<<<<

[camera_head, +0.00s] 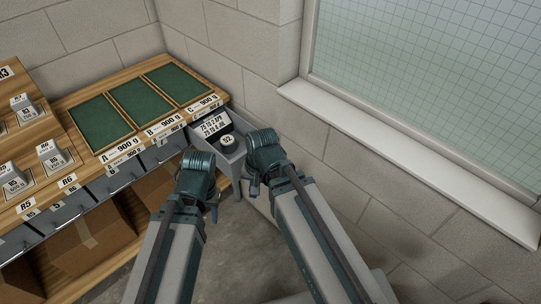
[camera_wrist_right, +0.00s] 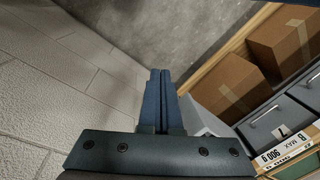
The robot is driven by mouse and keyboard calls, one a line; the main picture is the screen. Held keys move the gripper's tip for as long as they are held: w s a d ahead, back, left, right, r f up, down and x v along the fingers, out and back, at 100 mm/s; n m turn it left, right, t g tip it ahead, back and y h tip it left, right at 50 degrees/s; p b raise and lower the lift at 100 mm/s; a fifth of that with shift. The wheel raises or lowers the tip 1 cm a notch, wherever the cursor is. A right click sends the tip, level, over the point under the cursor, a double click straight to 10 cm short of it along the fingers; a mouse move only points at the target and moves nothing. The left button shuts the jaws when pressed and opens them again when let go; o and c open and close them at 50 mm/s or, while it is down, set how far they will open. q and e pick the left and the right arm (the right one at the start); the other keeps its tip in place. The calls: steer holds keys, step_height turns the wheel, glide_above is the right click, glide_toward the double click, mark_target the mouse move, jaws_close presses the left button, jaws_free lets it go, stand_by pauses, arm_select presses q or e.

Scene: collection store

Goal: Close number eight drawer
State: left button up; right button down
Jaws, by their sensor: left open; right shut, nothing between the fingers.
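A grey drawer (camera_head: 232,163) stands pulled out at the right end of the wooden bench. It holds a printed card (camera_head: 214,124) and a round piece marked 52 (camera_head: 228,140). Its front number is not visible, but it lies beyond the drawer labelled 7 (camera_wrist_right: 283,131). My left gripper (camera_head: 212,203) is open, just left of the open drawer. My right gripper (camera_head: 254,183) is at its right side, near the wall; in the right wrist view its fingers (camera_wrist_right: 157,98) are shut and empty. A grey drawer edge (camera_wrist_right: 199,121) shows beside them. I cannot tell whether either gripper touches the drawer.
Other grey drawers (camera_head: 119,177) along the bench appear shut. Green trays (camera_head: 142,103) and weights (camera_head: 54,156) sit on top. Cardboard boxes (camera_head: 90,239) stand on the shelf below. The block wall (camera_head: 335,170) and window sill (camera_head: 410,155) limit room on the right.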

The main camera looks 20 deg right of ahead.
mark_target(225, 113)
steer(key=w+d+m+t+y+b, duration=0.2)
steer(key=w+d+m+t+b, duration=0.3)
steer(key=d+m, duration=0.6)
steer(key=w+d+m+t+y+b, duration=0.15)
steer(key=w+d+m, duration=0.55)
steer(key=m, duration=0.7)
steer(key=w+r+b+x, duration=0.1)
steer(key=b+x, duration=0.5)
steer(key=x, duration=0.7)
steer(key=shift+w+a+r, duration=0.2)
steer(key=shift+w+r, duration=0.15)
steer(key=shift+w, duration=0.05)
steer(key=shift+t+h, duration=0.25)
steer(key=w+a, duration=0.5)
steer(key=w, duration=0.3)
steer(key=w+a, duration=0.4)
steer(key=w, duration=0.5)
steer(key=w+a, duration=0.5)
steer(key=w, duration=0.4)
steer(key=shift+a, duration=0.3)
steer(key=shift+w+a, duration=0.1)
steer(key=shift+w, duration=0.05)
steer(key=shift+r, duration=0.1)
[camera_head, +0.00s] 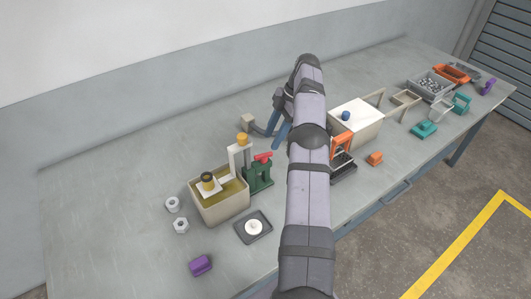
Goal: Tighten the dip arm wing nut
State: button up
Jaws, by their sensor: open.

>>>>

Give the lines again word for word, from the start of the records to the line holding "Goal: Close number eight drawer", both included, and leave out any picture.

[camera_head, +0.00s] 
[camera_wrist_right, +0.00s] 
The robot is driven by mouse and keyboard calls, one a line; the main picture is the screen. Held keys move the gripper's tip for as long as they are held: w s a d ahead, back, left, right, r f up, down and x v along the fingers, out and back, at 100 mm/s; n m turn it left, right, t g tip it ahead, back and y h tip it left, right at 50 degrees/s; p b raise and lower the lift at 100 mm/s; a fifth of that with shift. The wheel raises or lowers the tip 1 cm a notch, wherever the cursor is. A right click sends the tip, level, over the point under the cursor, a double click straight to 10 cm short of it along the fingers; a mouse move only points at the target and moves nothing. The left button shuts the jaws when pressed and opens them again when let go; o and c open and close them at 50 mm/s or, while it is down, set how far they will open. q and e pick the left and the right arm (the right one at the start); the other keeps its tip in place. The calls: steer holds keys, step_height turns the wheel, glide_above is the right click, glide_toward the double click, mark_target the mouse move, jaws_close presses the left button, jaws_free lets it go, stand_by pauses, arm_select presses q or e.

Scene: collection store

Goal: Close number eight drawer

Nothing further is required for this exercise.